Mehlman freely admits that Rove was talking to the reporter to "discourage" him from writing his story, a story which was very damaging to Bush, and which was admitted to be true by the White House on the 7th of July -- four days before Rove's conversation with Cooper. And to do that, Rove gave Cooper the information about Plame's CIA status.
Is the outing of an undercover agent during a time of war acceptable to "discourage" a negative story acceptable, now? Is that the Republican position? Not that Rove didn't do it, but that it was OK to do it in the course of shaping news reports?
If Rove was for a minute concerned with "discouraging" damaging stories in the press, you know what he could have done? Discouraged reporters from outing an undercover agent. Or at the very least, refused to talk about the status of undercover agents. He didn't. He made it a point -- he and apparently at least six other Bush administration officials -- to broadcast Plame's CIA status to reporters. That doesn't sound to me like someone working in the interests of American national security.
There was once a time when President Bush -- and Scott McClellan, for that matter -- had plausible deniability on Rove's actions. The White House stated repeatedly that Rove was not involved with the Plame outing; that he was explicitly asked about involvement with the Plame outing, and denied it; and that anyone who was determined to have had a part in the outing would be fired.
The President no longer has that plausible deniability. Both Cooper and Rove's own lawyer have confirmed Rove's conversation with Cooper, the Friday before Novak's column would appear in papers. Now the President has to decide whether Rove's known actions are ones he will endorse. And so does the RNC, and so does every Republican senator and congressman. It's time to chose between party and ethics; between talking points and country.
Time to choose. Now.
As for the boilerplate of Mehlman's statement itself, which states "It's disappointing that once again, so many Democrat leaders are taking their political cues from the far-left, Moveon wing of the party" -- You know what, Ken? Fuck you. Personally. I can say that now, because your Vice President said so.
Being anti-corruption is not "far-left". Or is it, now? Being anti-treason isn't "far-left". Or is it, now?
Despite the RNC insistence that every exposure of Republican crime and corruption -- whether it be Rove, DeLay, Cunningham, or other Republican figures under active criminal investigation -- is a trick by the evil far-left MoveOn or other groups that have the audacity to support Democrats instead of Republicans, that simply isn't the case. It is a tired joke, at this point. It stopped even being insulting a few years ago, and now is simply recognized as the last refuge of a pack of scoundrels -- the talking point that acts as a few sentences of placeholder, in all Republican generated documents, until it can be edited out for some more credible defense against Republican amorality or corruption.

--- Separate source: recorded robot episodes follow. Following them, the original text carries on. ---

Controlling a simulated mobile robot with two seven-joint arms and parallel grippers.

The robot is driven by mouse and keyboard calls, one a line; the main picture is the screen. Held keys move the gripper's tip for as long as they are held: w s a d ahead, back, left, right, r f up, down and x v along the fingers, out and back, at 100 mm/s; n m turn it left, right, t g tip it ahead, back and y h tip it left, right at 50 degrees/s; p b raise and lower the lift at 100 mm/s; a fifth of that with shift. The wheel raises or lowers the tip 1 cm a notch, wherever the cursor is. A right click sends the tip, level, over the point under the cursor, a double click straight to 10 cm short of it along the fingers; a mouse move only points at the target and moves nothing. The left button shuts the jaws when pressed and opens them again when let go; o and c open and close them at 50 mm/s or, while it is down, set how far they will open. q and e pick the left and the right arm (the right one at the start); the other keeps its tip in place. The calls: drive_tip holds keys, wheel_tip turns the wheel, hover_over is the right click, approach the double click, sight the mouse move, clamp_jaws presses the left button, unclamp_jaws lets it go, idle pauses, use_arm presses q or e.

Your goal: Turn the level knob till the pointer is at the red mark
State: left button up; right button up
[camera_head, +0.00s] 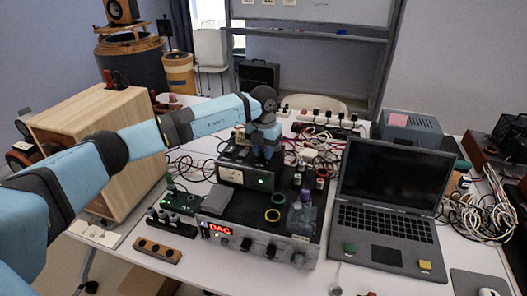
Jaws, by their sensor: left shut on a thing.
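My left gripper (264,158) points down at the top of a small black box (262,180) with a pale meter face (230,175) and a green light. It is shut on a small thing there, which I take to be the level knob; the fingers hide it. The pointer and the red mark are too small to make out. The box stands at the back of a wide silver and black unit (262,247) with a red "DAC" display and several front knobs. My right gripper is not in view.
An open laptop (385,222) stands to the right. Tape rings, small bottles and a grey box (218,198) sit on the unit. A wooden speaker cabinet (110,140) stands at the left. Loose cables (320,150) lie behind.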

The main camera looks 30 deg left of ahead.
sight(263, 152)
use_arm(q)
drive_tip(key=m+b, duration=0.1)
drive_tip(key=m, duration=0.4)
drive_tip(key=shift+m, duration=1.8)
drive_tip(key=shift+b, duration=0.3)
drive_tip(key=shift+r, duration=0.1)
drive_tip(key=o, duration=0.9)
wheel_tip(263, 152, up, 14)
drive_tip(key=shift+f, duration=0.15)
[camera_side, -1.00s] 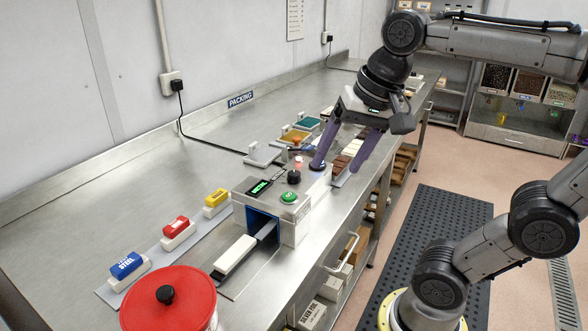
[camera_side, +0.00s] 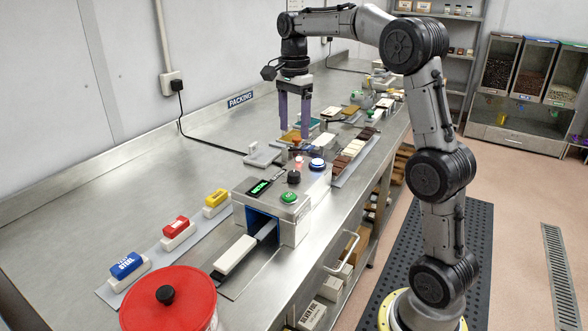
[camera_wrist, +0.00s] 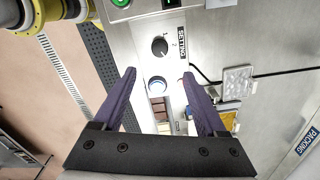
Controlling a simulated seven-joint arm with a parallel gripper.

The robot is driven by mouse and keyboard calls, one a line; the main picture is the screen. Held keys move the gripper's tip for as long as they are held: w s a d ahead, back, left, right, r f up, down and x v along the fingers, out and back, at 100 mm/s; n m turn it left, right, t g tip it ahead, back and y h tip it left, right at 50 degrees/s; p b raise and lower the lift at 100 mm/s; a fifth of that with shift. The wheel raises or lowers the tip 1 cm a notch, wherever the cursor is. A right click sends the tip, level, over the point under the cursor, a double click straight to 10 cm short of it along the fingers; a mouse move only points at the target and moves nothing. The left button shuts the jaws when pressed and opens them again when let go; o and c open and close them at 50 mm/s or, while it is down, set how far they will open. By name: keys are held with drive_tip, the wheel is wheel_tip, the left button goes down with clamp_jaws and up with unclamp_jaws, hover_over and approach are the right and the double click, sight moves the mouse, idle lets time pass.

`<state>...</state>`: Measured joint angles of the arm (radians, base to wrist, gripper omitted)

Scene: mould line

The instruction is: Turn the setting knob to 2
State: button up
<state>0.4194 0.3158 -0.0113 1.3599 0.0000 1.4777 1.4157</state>
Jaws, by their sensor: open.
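The black setting knob (camera_side: 294,177) is on top of the grey machine (camera_side: 270,217), behind the green button. In the wrist view the knob (camera_wrist: 159,46) sits on a pale panel beside a "SETTING" label (camera_wrist: 183,43), with a 2 printed near it. I cannot tell for sure which mark it points to. My gripper (camera_side: 294,134) is open and empty, pointing down, above and beyond the knob in the side view. Its purple fingers (camera_wrist: 158,76) touch nothing that I can see.
The green button (camera_side: 289,198) and a dark display with green text (camera_side: 258,187) are on the same machine. Bars and trays lie behind. A red lid (camera_side: 168,305) is at the front left.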

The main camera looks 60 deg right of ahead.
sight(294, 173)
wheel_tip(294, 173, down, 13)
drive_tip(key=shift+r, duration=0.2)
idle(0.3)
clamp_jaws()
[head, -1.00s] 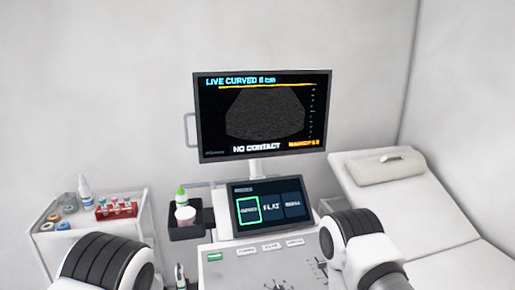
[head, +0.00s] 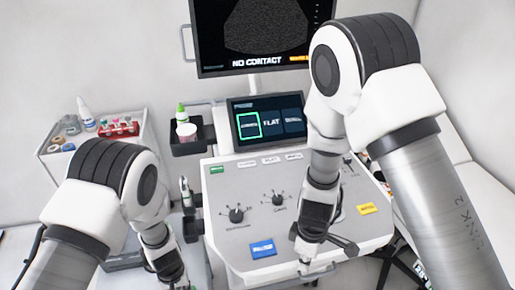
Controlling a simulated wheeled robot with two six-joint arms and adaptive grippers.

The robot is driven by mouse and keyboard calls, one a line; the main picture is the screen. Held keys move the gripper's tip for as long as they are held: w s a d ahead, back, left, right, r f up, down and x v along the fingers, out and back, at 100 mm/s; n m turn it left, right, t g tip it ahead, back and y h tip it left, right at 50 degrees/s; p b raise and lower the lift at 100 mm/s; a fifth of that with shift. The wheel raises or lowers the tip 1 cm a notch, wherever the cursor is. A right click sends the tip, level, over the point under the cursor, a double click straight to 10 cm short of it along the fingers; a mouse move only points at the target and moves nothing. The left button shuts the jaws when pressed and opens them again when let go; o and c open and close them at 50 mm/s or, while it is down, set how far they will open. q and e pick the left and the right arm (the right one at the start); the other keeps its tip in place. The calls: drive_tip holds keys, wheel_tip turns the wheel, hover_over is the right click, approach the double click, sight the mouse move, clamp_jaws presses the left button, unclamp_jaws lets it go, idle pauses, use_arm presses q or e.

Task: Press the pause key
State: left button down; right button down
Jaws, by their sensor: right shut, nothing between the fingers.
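The sloped control panel (head: 222,236) of the ultrasound cart bears a blue key (head: 262,249) near its front edge and a yellow key (head: 367,209) at its right. Their lettering is too small to read, so I cannot tell which is the pause key. My right gripper (head: 304,264) is shut and empty, pointing down over the panel's front edge, to the right of the blue key and apart from it in the picture. My left gripper (head: 178,284) is at the bottom edge, left of the panel; its fingertips are cut off.
Two dark knobs (head: 236,215) sit mid-panel, with a row of pale keys and a green key (head: 217,169) above. A touch screen (head: 267,121) and a monitor (head: 262,35) reading NO CONTACT stand behind. A bottle and cup stand in a side holder (head: 188,149). A supply trolley (head: 60,159) is left.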

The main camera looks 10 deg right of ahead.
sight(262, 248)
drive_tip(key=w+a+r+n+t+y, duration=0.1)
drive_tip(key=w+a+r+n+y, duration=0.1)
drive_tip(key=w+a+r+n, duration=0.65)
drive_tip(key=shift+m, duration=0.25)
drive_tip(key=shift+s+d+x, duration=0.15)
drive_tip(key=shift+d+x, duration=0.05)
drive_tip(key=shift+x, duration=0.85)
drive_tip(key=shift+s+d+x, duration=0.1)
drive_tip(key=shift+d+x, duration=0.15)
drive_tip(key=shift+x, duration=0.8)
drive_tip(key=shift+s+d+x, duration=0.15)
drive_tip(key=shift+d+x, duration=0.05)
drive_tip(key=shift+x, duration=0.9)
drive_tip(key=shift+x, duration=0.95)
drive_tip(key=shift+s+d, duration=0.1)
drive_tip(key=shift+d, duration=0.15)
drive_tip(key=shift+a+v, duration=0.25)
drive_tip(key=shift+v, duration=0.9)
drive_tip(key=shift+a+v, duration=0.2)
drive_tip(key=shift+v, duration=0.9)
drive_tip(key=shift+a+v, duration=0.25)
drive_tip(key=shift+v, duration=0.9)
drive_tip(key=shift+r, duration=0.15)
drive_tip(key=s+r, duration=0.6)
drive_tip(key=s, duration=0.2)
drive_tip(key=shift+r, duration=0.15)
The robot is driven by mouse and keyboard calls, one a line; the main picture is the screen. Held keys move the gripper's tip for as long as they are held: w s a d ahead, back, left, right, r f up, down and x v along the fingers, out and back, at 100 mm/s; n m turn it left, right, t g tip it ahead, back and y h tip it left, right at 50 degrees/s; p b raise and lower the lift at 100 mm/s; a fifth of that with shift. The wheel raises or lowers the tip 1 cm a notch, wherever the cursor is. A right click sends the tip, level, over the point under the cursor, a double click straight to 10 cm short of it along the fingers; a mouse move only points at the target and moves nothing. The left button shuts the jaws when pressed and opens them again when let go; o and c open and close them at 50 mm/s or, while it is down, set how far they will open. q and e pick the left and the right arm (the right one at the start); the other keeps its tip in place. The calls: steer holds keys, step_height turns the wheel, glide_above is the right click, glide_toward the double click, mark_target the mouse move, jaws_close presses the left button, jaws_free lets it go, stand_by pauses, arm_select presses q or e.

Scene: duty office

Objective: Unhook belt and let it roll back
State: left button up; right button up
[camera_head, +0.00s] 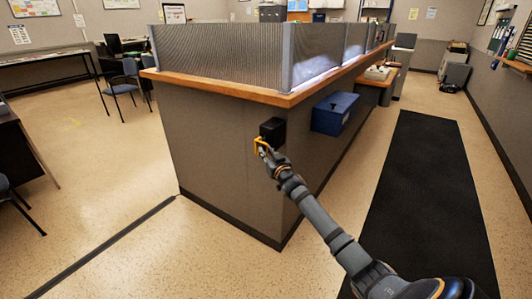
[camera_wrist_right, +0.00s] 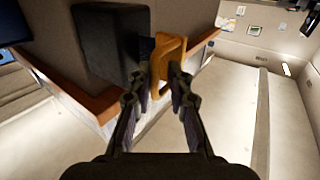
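A black box (camera_head: 272,131) is mounted on the grey counter side near its front corner. In the right wrist view the box (camera_wrist_right: 108,42) is at upper left. A yellow-orange end piece (camera_head: 257,146), which looks like the belt's end, is beside the box. In the right wrist view the end piece (camera_wrist_right: 168,58) sits between the fingers, with no clear gap on either side. My right gripper (camera_head: 263,149) appears shut on it; the fingertips (camera_wrist_right: 160,76) stand apart by about its width. No stretched belt shows. My left gripper is not in view.
A blue box (camera_head: 334,113) is on the counter side just right of the black box. The wood counter ledge (camera_head: 225,88) overhangs above. A black mat (camera_head: 428,190) lies along the right aisle. The floor at left (camera_head: 85,190) is mostly clear.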

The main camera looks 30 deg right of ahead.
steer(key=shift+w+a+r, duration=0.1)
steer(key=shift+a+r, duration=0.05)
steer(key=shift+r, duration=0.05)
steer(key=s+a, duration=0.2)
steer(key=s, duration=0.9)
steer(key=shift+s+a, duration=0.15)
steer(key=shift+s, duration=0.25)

You don't want corrupt Republicans to be exposed? Then condemn them. Expose them. Expell them. At some point, your party is going to have to treat government with the same seriousness that you treat campaigning, and not simply as a perpetual money trough for rewarding anyone who has given the correct amount of money to the party through Jack Abramoff, through Texans for a Republican Majority, or other spigots.
And that, then, is the central lesson of the Republican reaction. Republicans -- whether partisan bloggers, conservative interest groups, or Republican Party leaders -- choose entirely to define the issue as parsing whether or not what Karl Rove did was strictly illegal. There should be a roughly higher standard, for Republicans, then the line between felony and not felony. At one point in time, the Republicans held the standard that there were moral, ethical, and patriotic lines that should not be crossed. Those notions have been completely discarded. According to the Republican leadership of Rove, DeLay, Reed, Abramoff, Santorum, Frist, Hastert, Mehlman, and President Bush himself, the only defining line in acceptable behavior is whether or not the government can put you in prison for doing it.
And even then, we find numerous Republican officials treading the wrong side of that line.
So Ken Mehlman, you've got a decision to make. The top advisor to the White House has been exposed as having direct connections to the "outing" of a CIA NOC agent. Documents confirm it. Both Cooper and Rove's own lawyer admit it. You need to decide how long you're going to defend it, or if maybe -- maybe -- damaging this country's intelligence capabilities during a time of war is a line that you, Ken Mehlman, don't want to cross.